DATA EXTRACT:
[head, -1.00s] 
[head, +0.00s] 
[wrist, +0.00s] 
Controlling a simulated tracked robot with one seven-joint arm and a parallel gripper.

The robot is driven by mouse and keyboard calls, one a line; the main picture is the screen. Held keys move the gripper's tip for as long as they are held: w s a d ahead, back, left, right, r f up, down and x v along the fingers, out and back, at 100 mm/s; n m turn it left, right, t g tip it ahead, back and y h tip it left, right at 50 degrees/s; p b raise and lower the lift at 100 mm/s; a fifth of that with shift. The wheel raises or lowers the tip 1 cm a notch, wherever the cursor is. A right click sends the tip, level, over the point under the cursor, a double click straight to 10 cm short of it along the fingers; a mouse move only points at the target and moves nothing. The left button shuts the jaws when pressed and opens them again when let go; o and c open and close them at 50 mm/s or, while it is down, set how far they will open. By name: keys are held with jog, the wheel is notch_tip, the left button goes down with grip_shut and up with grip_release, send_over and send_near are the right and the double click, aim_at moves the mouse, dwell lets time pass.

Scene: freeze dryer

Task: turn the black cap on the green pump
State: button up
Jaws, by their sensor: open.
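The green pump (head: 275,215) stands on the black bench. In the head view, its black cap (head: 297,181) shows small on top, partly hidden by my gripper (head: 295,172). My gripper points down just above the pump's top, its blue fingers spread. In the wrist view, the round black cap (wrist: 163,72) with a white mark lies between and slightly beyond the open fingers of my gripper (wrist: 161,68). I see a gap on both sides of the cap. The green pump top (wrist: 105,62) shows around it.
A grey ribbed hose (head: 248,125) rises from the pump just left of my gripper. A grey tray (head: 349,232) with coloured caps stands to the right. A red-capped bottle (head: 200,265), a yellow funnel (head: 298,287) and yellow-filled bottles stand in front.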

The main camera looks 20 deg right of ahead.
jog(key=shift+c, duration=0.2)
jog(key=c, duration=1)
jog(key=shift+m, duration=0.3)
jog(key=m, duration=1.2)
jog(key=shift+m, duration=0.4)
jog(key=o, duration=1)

GIVEN EXERCISE:
Reproduce only the lines from the line containing "Jaws, by their sensor: open." to the last line of the material above, both of those lines included.

WRITTEN SOLUTION:
Jaws, by their sensor: open.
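The green pump (head: 275,215) stands on the black bench. In the head view, its black cap (head: 297,181) shows small on top, partly hidden by my gripper (head: 295,172). My gripper points down just above the pump's top, its blue fingers spread. In the wrist view, the round black cap (wrist: 163,72) with a white mark lies between and slightly beyond the open fingers of my gripper (wrist: 161,68). I see a gap on both sides of the cap. The green pump top (wrist: 105,62) shows around it.
A grey ribbed hose (head: 248,125) rises from the pump just left of my gripper. A grey tray (head: 349,232) with coloured caps stands to the right. A red-capped bottle (head: 200,265), a yellow funnel (head: 298,287) and yellow-filled bottles stand in front.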

The main camera looks 20 deg right of ahead.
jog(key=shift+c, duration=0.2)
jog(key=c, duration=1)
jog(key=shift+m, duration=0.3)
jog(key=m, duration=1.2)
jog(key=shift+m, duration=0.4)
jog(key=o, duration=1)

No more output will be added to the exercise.